こう観てくると、各通信に其々の特徴が見られ、焦点が絞られている事が判る、そして全体と通覧した時、そこに霊的知識の進歩の後が窺われるのである。それをいみじくも指摘した通信が「霊訓」の冒頭に出ている。その一部を紹介する。

『啓示は神より授けられる、神の真理であると言う意味において、ある時代の啓示が別の時代の啓示と矛盾する事はあり得ぬ。但しその真理は常にその時代の必要性と受け入れ能力に応じたものが授けられる。

一見矛盾するかに見えるのは真理そのものにあらずして人間の心にその原因がある。人間は単純素朴では満足しえず、何やら複雑なるものを混入しては折角の品質を落とし、勝手な推論と思惑とで上塗りをする。

時の経過とともに、何時しか頭初の神の啓示とは似ても似つかぬものとなって行く。矛盾すると同時に不純であり、この世的なものとなってしまう。やがて新しき啓示が与えられる。

がその時はもはやそれをそのまま当てはめられる環境ではなくなっている。古き啓示の上に築きあげられた迷信の数々をまず取り崩さねばならぬ。新しきものを加える前に異物を取り除かねばならぬ。啓示そのものには矛盾は無い。

が矛盾せるが如く思わしめる古き夾雑物がある。まずそれを取り除き、その下に埋もれる真実の姿を見せねばならぬ。

人間はおのれに宿る理性の光にて物事を判断せねばならぬ。理性こそ最後の判断基準であり、理性の発達せる人間は無知なる者や偏見に固められた人間が拒絶するものを喜んで受け入れる。

神は決して真理の押し売りはせぬ。この度の吾々による啓示も、地ならしとして、限られた人間への特殊なる啓示と思うが良い。これまでも常にそうであった。モーゼは自国民の全てから受け入れられたのであろうか。イエスはどうか。パウロはどうか。歴史上の改革者を見るがよい。

自国民に受け入れられたものが一人でもいたであろうか。神は常に変わらぬ。神は啓示はするが決して押し付けはせぬ。用意の出来た者のみがそれを受け入れる。無知なき者、備えなき者は拒絶する。それで良いのである』

今改めて本霊界通信を通覧すると、第一巻より第四巻へ段階的に“進歩”して行っている事が判る。それを受け入れるか否か、それは右の『霊訓』の通り“己に宿る理性の光”によって判断して頂く他は無い。願わくば読者の理性が偏見によって曇らされない事を祈りたい。
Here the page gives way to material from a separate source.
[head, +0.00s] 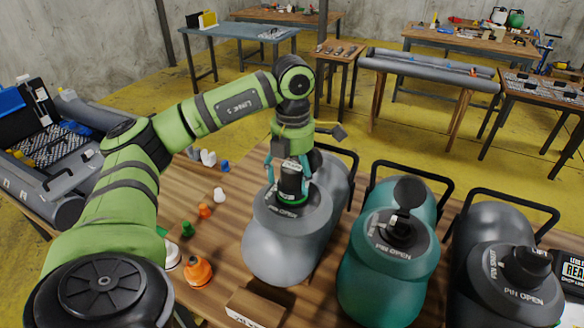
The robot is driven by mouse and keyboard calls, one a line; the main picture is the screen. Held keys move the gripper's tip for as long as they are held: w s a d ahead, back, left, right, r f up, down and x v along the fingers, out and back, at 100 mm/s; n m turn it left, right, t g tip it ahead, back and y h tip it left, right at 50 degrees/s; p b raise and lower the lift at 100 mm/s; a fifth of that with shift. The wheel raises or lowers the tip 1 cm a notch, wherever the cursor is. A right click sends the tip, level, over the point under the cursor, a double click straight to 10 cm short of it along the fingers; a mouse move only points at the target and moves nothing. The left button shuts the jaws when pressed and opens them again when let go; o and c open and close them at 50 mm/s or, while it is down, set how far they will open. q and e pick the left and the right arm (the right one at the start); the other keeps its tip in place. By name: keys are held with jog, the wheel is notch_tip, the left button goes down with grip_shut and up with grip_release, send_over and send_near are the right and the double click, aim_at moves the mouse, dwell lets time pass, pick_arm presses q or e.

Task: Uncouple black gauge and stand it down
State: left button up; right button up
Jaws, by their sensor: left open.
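The black gauge (291,181) is a short dark cylinder with a green ring at its base. It sits upright on the round valve plate of the light grey inflatable tube (271,243), which is marked PIN OPEN. My left gripper (288,172) points down over the gauge from above. Its teal fingers are open, one on each side of the gauge's upper part. I cannot tell whether they touch it. The gauge's top is partly hidden by the gripper. My right gripper is not in view.
A teal tube (372,283) and a dark grey tube (482,304) with black valve fittings stand to the right. Small white, orange, green and blue caps lie left on the wooden table (232,211). A cardboard box (258,306) is at the front.

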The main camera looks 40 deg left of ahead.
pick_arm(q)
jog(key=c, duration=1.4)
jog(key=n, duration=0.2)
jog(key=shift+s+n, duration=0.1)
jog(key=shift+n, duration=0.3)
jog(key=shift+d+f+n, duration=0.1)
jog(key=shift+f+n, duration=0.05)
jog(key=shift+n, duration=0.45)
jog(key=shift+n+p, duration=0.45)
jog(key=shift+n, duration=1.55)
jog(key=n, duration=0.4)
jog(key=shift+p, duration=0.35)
訳者としてはただひたすら、本通信に盛られた真理を損ねないようにと務めるのみであるが、次元の異なる世界の真相を如何に適切な日本語で表現していくべきか、前途を思うと重大なる責任を感じて身の引き締まる思いがする。が、賽は投げられたのである。後は霊界からの支援を仰ぐ他は無い。

シルバーバーチの言葉を借りれば“受け入れる用意の出来た人々”が一人でも多くこの霊界通信を巡り合い、その人なりの教訓を摂取して下さる事を祈る次第である。